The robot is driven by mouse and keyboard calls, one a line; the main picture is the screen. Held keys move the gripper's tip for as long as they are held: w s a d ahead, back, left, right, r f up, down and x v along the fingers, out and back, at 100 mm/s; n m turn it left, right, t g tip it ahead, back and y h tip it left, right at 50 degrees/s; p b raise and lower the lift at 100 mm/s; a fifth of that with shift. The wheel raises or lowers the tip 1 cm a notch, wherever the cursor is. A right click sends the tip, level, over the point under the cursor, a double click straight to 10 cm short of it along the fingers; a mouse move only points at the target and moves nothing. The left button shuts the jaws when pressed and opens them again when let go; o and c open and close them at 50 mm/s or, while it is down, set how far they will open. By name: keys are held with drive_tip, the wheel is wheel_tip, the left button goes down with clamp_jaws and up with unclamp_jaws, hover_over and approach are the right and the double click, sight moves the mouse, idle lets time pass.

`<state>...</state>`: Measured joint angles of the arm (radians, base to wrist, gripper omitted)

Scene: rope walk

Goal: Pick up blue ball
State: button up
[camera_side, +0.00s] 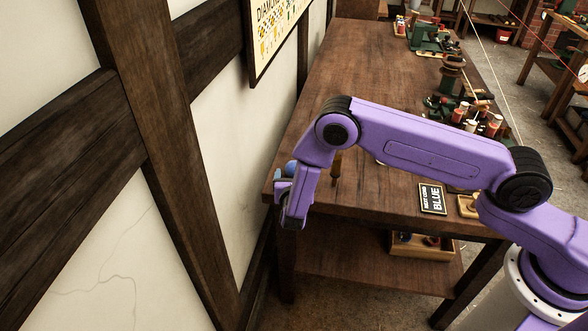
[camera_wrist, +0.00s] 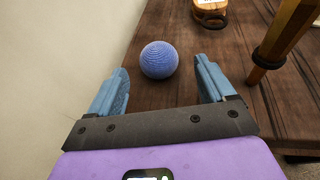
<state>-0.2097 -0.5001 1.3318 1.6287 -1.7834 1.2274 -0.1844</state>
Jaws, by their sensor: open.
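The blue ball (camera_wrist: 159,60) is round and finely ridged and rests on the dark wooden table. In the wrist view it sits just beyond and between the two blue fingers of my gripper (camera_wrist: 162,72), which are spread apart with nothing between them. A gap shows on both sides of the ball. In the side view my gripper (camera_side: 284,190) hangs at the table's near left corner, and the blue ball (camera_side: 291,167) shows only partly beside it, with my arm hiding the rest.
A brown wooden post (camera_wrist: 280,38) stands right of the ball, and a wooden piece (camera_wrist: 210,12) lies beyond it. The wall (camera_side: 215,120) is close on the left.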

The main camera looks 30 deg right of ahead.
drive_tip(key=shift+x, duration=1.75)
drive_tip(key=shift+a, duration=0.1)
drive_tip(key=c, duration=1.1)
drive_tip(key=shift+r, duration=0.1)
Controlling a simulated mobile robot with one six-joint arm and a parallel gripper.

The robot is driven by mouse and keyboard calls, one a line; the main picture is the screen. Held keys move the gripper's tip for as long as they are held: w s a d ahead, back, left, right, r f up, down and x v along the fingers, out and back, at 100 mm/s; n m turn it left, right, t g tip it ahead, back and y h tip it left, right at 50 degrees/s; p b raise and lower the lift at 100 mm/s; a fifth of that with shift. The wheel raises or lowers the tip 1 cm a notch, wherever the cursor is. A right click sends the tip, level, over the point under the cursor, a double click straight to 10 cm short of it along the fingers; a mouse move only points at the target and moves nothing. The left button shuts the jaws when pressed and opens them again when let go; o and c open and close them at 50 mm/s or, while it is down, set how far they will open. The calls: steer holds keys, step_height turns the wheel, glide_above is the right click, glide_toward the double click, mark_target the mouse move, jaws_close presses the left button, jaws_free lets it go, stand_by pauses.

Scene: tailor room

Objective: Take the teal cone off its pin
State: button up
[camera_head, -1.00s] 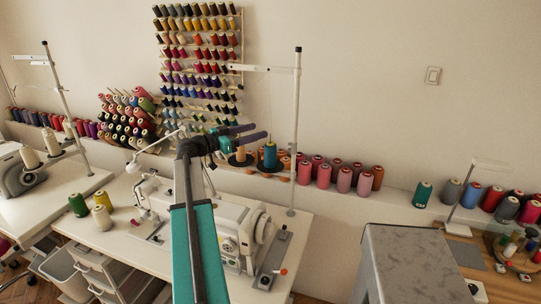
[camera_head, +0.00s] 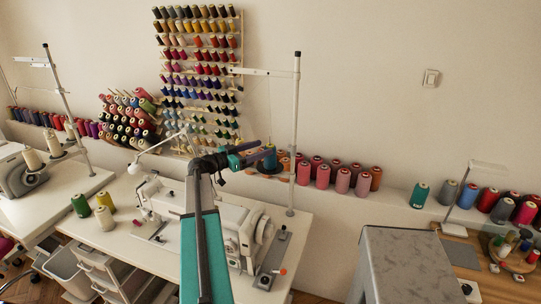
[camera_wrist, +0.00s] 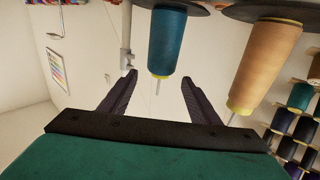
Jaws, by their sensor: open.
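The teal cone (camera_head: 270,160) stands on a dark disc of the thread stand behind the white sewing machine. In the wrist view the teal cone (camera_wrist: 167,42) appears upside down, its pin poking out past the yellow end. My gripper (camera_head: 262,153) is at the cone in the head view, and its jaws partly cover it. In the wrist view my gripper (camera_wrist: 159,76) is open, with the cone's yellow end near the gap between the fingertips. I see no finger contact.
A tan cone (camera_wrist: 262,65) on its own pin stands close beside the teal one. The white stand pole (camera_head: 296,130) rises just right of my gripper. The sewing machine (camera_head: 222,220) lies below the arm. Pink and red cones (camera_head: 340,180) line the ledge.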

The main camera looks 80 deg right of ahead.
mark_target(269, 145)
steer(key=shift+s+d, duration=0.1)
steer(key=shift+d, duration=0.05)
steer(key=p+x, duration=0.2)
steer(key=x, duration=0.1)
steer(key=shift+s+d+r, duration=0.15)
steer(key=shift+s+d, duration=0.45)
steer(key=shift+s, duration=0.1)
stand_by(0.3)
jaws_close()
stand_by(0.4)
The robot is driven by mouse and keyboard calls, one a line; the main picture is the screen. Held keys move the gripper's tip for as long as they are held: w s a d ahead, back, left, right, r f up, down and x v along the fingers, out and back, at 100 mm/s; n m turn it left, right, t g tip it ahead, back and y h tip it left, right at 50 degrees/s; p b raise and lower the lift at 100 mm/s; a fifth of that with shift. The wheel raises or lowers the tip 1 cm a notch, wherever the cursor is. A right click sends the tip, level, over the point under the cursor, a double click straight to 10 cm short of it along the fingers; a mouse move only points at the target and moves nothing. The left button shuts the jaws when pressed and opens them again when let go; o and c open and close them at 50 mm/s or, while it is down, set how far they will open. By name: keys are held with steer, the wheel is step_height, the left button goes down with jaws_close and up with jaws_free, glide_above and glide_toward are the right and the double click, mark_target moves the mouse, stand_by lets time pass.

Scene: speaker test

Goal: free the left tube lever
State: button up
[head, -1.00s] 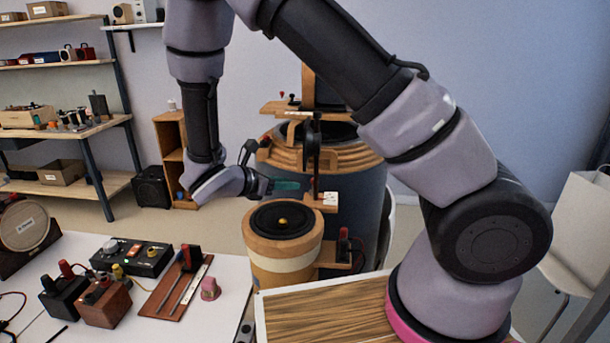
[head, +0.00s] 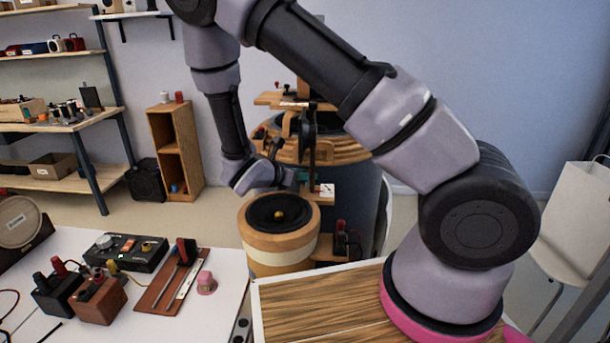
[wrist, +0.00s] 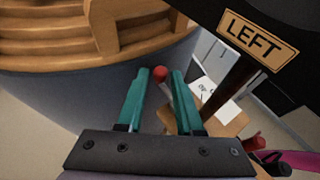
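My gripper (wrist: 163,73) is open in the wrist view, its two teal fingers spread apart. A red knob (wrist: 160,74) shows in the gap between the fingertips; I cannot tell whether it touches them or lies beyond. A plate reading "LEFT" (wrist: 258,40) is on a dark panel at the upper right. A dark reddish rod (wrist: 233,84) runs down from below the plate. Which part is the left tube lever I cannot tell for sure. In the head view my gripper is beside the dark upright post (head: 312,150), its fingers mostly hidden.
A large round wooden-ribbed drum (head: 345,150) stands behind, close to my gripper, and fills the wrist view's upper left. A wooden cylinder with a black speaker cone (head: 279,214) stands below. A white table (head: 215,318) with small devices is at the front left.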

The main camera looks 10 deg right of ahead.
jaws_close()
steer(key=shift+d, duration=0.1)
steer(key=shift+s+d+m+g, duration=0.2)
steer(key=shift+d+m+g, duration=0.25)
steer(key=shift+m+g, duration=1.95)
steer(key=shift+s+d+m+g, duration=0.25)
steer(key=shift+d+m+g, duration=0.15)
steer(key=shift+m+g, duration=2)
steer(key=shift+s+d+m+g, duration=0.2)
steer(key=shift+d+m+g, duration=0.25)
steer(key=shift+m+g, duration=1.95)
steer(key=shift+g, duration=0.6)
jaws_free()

# [GIVEN PROBLEM]
Select the lines from the entries that include the word "Goal".

# [SOLUTION FOR THIS PROBLEM]
Goal: Pick up blue ball
Goal: free the left tube lever

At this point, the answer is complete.